All of this movement comes amid other developments important to Denver Water and water interests throughout Colorado.

  • The state of Colorado is working with water providers and users across the state to gauge the potential of a “demand management” plan. Such a plan would compensate water users to temporarily and voluntarily conserve water that would flow instead to Lake Powell as a deposit in a sort of bank account. Such a “pool” of water would maintain critical water levels in Lake Powell and could later be released if necessary to assure Colorado River Compact compliance.
  • Water users kicked off a study related to demand management in 2020. Irrigators in the Kremmling area fallowed some parcels as part of a detailed study on how high-elevation farmland would respond should water be left off the land in some growing seasons. 
  • At the same time, the basin states, in partnership with the federal government, are beginning to dig into a new set of guidelines to help manage river supplies that must be complete in 2026, when an existing set of interim guidelines is set to expire.
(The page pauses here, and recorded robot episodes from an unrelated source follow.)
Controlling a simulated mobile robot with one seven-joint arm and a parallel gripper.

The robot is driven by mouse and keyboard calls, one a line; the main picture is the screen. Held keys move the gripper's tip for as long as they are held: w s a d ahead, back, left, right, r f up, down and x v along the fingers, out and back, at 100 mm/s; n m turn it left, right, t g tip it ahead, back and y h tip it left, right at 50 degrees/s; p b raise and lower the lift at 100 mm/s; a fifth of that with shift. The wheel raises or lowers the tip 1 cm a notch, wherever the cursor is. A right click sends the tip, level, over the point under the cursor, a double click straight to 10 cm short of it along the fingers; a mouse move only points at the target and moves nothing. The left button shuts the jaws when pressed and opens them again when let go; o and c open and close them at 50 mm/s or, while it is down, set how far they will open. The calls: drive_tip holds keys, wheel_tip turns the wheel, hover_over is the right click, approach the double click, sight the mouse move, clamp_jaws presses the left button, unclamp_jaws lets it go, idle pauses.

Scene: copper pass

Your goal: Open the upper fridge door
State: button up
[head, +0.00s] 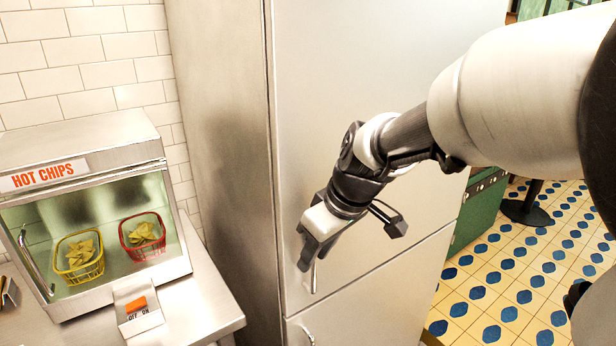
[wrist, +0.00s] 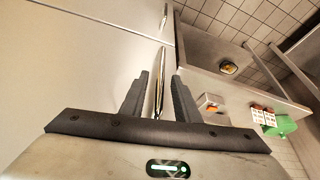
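The fridge's upper door (head: 345,100) is a tall pale metal panel in the head view and looks shut against the body. Its handle (head: 314,279) is a thin upright bar near the door's lower left edge. My gripper (head: 311,262) is at this handle, pointing down toward it and hiding its upper part. In the wrist view the handle (wrist: 159,85) runs between my two dark fingers (wrist: 160,98), with a gap visible on each side. The fingers are open around the bar, not closed on it.
The lower fridge door (head: 365,290) has its own handle (head: 307,335). A hot chips cabinet (head: 80,140) and a switch box (head: 138,306) stand on the metal counter (head: 205,305) left of the fridge. Tiled floor (head: 505,275) lies open to the right.

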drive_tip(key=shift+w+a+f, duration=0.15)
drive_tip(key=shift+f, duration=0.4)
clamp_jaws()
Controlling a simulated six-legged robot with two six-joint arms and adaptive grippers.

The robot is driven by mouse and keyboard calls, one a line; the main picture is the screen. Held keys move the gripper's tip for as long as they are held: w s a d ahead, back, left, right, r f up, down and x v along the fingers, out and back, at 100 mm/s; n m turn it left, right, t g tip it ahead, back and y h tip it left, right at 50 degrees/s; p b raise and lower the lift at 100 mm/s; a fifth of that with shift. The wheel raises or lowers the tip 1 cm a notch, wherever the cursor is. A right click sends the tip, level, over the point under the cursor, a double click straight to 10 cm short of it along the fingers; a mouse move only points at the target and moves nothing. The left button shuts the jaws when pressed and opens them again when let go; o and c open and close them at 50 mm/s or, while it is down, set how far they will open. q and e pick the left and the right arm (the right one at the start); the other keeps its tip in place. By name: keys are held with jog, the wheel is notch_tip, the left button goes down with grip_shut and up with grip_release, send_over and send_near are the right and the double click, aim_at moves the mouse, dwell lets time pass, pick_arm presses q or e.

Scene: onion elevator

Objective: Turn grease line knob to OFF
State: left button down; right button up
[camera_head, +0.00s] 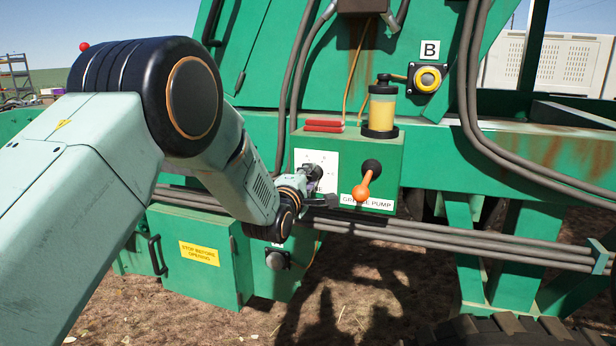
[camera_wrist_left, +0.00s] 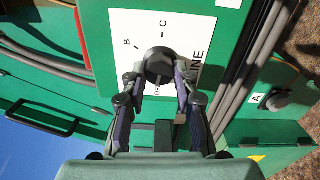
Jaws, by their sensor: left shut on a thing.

These guidelines co-exist with the 1922 Colorado River Compact and numerous other agreements that make of the “law of the river,” which split the river between the two big basins and the country of Mexico.
  • Closer to home, Denver Water and other metro area and Front Range water providers are coordinating in preparation for a year when they may have to toughen summer watering restrictions to address a dry winter and spring. It’s too early yet to know for sure how supplies will look, but the meetings that kicked off this month are an effort to get ahead of the situation and see where watering and conservation messages can be aligned to help the public understand the potential need to reduce outdoor irrigation between May and October.

“There is a lot happening, and that’s a good thing,” Marsicek said. “Far better to overplan and overprepare than to simply hope for the best. We’ve had drought years before, and we have a long-term drought now in the Colorado River Basin. By working together and planning not just for a hot summer, but for a drier long-term future, we can meet this challenge with our eyes wide open.”